It is not only military pay that is now suddenly lagging in light of the recently signed executive order. A number of administration proposals, including two years of free college, student loan forgiveness, and increased access to free health care, are also undercutting many of the core benefits that the military uses for recruiting. While many factors impact the why someone joins the military — including duty, honor and country — consistently, one of the biggest reasons is sheer economics. When the economy is good, recruiting historically suffers. When the economy is bad, the quantity and quality of potential recruits increases. If a recent high school graduate can make over $11,000 more in the civilian labor market as an unskilled laborer while getting a free college education, why on earth would he or she enlist?
Pay may soon become the only tool the military has to recruit and retain the best and brightest of our nation’s youth. As it stands, the Army has struggled to meet its recruiting goals the past three years, and seemingly quarterly a report comes out stating that less than 30 percent of today’s youth possess the physical, mental, educational AND moral requirements to even be considered for military service. Big Business is getting in on the act, as well, with companies such as Walmart announcing last March that it raising its average hourly wage to more than $15 per hour to go along with its generous college assistance program.
Regardless of anyone’s personal feeling on the administrations’ actions and policy proposals, the contractor pay raise is here today, and the other proposals are in some form on the way.

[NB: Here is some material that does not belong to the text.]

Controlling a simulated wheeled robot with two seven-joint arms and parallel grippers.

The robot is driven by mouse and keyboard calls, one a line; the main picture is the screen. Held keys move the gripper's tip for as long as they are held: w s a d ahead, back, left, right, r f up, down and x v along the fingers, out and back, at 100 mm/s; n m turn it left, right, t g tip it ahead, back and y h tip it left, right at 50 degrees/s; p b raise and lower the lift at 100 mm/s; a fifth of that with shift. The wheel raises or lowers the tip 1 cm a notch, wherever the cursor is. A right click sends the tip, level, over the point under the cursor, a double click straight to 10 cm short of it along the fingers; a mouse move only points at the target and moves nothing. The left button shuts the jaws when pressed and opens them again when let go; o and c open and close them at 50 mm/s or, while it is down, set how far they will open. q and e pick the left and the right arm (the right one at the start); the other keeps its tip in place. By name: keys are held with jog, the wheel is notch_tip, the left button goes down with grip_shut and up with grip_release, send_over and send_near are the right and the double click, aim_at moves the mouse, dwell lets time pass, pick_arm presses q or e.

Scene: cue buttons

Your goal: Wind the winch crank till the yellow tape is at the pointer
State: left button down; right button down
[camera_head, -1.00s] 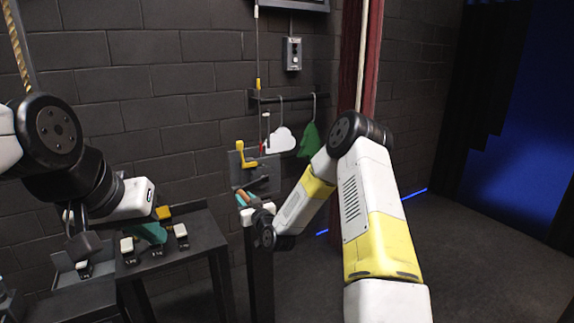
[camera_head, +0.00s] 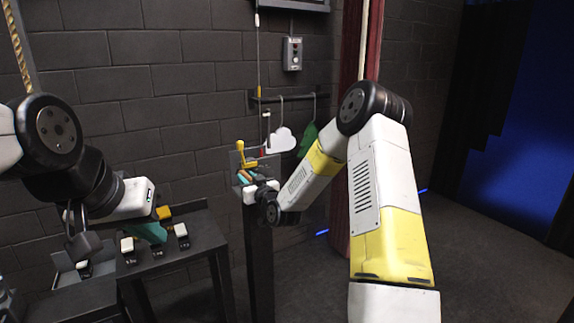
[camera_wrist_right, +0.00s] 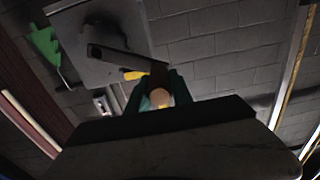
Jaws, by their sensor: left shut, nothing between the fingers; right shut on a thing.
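The winch (camera_head: 237,160) is a grey plate on a dark post by the wall, with a yellow L-shaped part (camera_head: 241,148) on it. My right gripper (camera_head: 244,177) is shut on the crank's wooden handle. In the right wrist view the teal fingers (camera_wrist_right: 158,92) sit either side of the round handle end (camera_wrist_right: 160,97), and the dark crank arm (camera_wrist_right: 125,58) reaches to the plate. A small yellow mark, apparently the tape (camera_head: 258,91), is on the thin line above. I cannot make out the pointer clearly. My left gripper (camera_head: 152,232) is shut and empty over the side table.
The dark side table (camera_head: 185,252) holds several white-topped buttons (camera_head: 181,231) and a yellow block (camera_head: 163,212). A white cloud (camera_head: 281,140) and a partly hidden green tree (camera_head: 306,138) hang from a wall rail. A grey switch box (camera_head: 292,54) is above.

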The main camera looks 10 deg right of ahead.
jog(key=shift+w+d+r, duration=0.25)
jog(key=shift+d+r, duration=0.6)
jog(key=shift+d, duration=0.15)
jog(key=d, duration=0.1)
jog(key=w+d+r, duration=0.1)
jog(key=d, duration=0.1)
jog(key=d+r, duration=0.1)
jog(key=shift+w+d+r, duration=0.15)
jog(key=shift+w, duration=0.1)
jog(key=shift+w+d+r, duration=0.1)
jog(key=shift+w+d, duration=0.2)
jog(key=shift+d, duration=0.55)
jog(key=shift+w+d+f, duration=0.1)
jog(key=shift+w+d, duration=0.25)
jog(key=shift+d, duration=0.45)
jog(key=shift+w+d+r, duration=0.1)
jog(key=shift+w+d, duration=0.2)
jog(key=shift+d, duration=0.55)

How we attract and retain soldiers is about to get a lot more expensive. My rough guess is at least over $21 billion more expensive for the Department of Defense based on the proposed $36 billion for base pay alone in the $705.4 billion DoD 2021 budget. And that is assuming a $31,200 baseline for pay is a good enough incentive, and the military does not find itself in a bidding war with the private sector for young talent. Most experts are predicting that the DoD’s budget will stay flat, if not decline, in the coming years. Certainly, no one had a $21 billion, or a 3 percent, increase just to keep pace with personnel costs on their bingo card.
All this comes at a time when we are involved in three wars — unless you want to throw in Kosovo, and extended deployments to Korea and Eastern Europe, as well — and we are facing an increasingly belligerent Russia, a surging threat from China, and rapidly evolving technology breakthroughs that will make upgrading legacy systems obsolete unless upgraded. Hard choices loom on the horizon for defense spending, but compensating military members at the going rate cannot be the billpayer if we want to keep the best military in the world. The current administration is fond of telling the troops they “got their six.”
Well, now it’s time to pay their six.
Retired Army Col. Anthony E. Deane is a veteran of the Cold War, Operation Desert Shield/Desert Storm, Kosovo, and Operation Iraqi Freedom, where he commanded an armored battalion task force, and is the author of “Ramadi Declassified: A Roadmap to Peace in the Most Dangerous City in Iraq.”
Editor’s note: This is an op-ed and as such, the opinions expressed are those of the author. If you would like to respond, or have an editorial of your own you would like to submit, please contact Military Times managing editor Howard Altman, haltman@militarytimes.com.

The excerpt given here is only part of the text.